I love Amagansett for its low-key, creative vibe. There are some really cool people in this town and it’s so different from anywhere else in the Hamptons. Coming out here isn’t about being flashy to me. It’s about connecting with the ocean, land and community, which Amma does so well.

And the feeling living here evokes for you in 3 words?

Happy. Calm. Inspired.

The artist studio is a brilliant addition to the property, as are the plunge pool and fire pit. There are so many magical moments that you have cultivated in your home – it truly feels like a retreat. Was this your goal?

Sadly I can’t take credit for the studio or the fire pit, as they were already existing when we bought the house.
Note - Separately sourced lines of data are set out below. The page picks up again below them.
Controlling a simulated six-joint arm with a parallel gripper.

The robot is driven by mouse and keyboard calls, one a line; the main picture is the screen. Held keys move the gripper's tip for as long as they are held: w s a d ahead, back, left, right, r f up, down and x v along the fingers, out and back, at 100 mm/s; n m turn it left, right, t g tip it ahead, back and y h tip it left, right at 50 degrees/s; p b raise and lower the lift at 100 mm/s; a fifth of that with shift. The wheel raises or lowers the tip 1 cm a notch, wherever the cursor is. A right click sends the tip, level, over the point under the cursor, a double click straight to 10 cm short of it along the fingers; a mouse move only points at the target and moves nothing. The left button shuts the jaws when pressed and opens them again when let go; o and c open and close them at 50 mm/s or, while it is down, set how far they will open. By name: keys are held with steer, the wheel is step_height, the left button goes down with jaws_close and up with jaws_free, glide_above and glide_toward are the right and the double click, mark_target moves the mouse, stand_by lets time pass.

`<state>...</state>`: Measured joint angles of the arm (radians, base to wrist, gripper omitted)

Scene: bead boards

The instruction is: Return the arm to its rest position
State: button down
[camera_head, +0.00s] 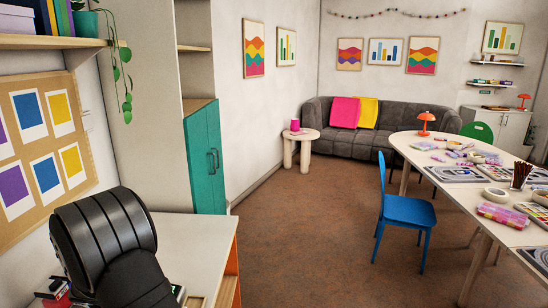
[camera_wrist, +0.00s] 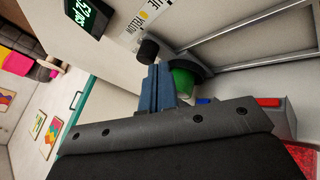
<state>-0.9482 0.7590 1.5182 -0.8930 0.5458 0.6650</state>
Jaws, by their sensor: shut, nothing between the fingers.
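In the wrist view my gripper (camera_wrist: 162,72) has its two blue-grey fingers together, with nothing between them. The fingertips point toward a white surface, close to a black knob-like piece (camera_wrist: 148,49) and a rounded green object (camera_wrist: 184,82). I cannot tell whether they touch either one. In the head view a black ribbed part of my arm (camera_head: 105,238) stands over the white desk (camera_head: 190,250) at the lower left. My gripper does not show in that view.
A red block (camera_wrist: 270,102) lies at right. In the head view a blue chair (camera_head: 405,215) and craft table (camera_head: 480,195) stand across open floor.

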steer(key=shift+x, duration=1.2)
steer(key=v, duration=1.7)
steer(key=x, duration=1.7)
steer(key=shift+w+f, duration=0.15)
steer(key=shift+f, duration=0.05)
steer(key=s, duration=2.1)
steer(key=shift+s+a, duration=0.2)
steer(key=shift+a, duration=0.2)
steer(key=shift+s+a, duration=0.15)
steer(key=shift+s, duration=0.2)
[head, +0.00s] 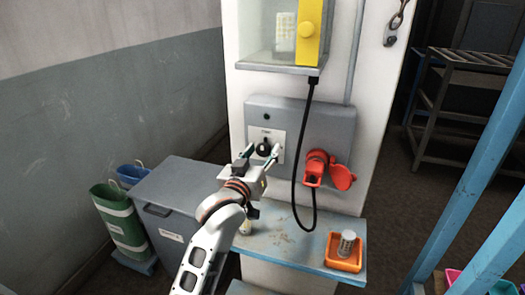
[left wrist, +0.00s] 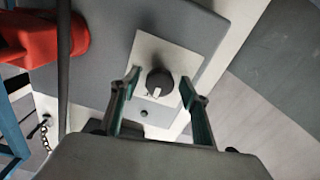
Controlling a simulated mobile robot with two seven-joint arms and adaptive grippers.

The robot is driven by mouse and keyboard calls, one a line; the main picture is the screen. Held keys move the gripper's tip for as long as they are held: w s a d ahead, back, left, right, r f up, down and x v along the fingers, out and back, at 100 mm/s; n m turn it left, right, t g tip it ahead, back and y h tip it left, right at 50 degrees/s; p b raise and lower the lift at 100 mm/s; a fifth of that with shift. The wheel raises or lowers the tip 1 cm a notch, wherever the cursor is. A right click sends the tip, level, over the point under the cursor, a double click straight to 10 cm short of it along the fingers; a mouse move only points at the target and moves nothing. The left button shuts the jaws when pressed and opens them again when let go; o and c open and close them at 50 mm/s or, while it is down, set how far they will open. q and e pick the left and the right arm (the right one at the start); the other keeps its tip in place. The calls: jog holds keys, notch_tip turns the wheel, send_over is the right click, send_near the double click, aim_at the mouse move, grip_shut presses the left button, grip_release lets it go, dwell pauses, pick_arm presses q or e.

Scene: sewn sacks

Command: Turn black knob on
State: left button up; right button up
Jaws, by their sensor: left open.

The plunge pool we did add, albeit kind of reluctantly, as I’m not really a pool person. I much prefer jumping in the ocean! Someone commented that the house was like “a playground for adults”, which I thought was kinda fun. And yes, I wanted the house to feel like a retreat. The city (and the Hamptons in the summer!) are so insane and it’s so nice to have a place where you can disconnect from it all.

The kitchen is stunning and so well laid out – did you always cook a lot or did this home and the local farms inspire you to cook more?

Thank you. A lot of thought went into the kitchen design as it is not a huge space, so everything had to work and flow well. Having a beautiful kitchen and being so close to the local farms is definitely inspiring, but so is feeling good. Which to me means cooking at home as much as possible.

You have many great décor moments that offer a pop of color sprinkled throughout the home. Can you describe the process of creating these?

It’s always so frustrating when you move into a new space, as you want the finished product straight away, but I’ve learnt it’s best not to rush these things. I think it took me about a year to collect everything and feel like the space was where I wanted it to be. I’m constantly collecting things like books or beautiful bowls, etc., though. It’s never-ending!

Favorite places in the Hamptons to shop for home décor? And in NYC? 

I actually posted my favorite Hamptons spots on my blog recently, and in NYC my go-to’s are ABC Home, DWR and Clic.